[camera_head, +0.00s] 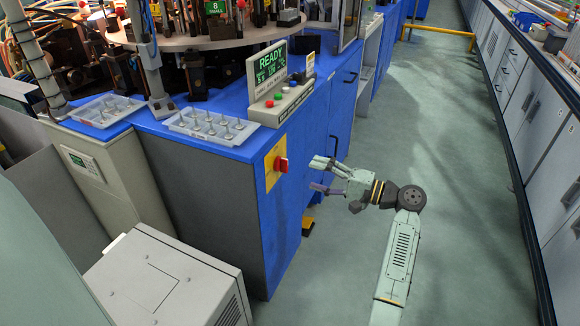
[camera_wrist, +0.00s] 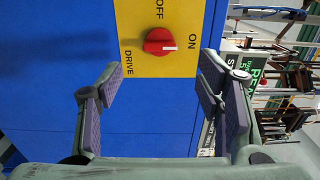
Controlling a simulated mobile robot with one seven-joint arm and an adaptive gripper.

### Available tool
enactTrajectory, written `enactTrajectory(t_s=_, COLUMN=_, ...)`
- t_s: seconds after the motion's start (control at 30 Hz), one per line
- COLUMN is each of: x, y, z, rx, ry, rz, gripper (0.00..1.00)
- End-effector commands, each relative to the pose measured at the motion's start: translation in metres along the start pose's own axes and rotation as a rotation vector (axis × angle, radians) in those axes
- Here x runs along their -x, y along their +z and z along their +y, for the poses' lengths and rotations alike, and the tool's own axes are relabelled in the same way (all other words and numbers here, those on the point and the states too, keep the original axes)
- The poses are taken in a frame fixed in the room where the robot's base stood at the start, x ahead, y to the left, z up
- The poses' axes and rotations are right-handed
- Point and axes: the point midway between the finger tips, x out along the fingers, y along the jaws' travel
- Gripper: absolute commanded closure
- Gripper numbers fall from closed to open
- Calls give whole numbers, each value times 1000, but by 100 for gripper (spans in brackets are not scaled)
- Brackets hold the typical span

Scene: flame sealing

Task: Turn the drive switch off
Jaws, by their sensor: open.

- - - - - - -

● **PROBLEM TO SOLVE**
The pictures should not be reproduced; quote all of the other material exactly.

● **TASK OUTPUT**
[camera_head, +0.00s] 
[camera_wrist, +0.00s] 
Controlling a simulated mobile robot with one seven-joint arm and an adaptive gripper.

### Available tool
enactTrajectory, written `enactTrajectory(t_s=_, COLUMN=_, ...)`
- t_s: seconds after the motion's start (control at 30 Hz), one per line
- COLUMN is each of: x, y, z, rx, ry, rz, gripper (0.00..1.00)
- End-effector commands, each relative to the pose measured at the motion's start: translation in metres along the start pose's own axes and rotation as a rotation vector (axis × angle, radians) in those axes
- Here x runs along their -x, y along their +z and z along their +y, for the poses' lengths and rotations alike, and the tool's own axes are relabelled in the same way (all other words and numbers here, those on the point and the states too, keep the original axes)
- The poses are taken in a frame fixed in the room where the robot's base stood at the start, x ahead, y to the left, z up
- The poses' axes and rotations are right-handed
- Point and axes: the point midway between the finger tips, x out along the fingers, y along the jaws' travel
- Gripper: absolute commanded closure
- Gripper numbers fall from closed to open
- Calls give whole numbers, each value times 1000, but by 100 for gripper (spans in brackets are not scaled)
- Brackets hold the typical span

Scene: flame sealing

Task: Turn the drive switch off
Jaws, by their sensor: open.

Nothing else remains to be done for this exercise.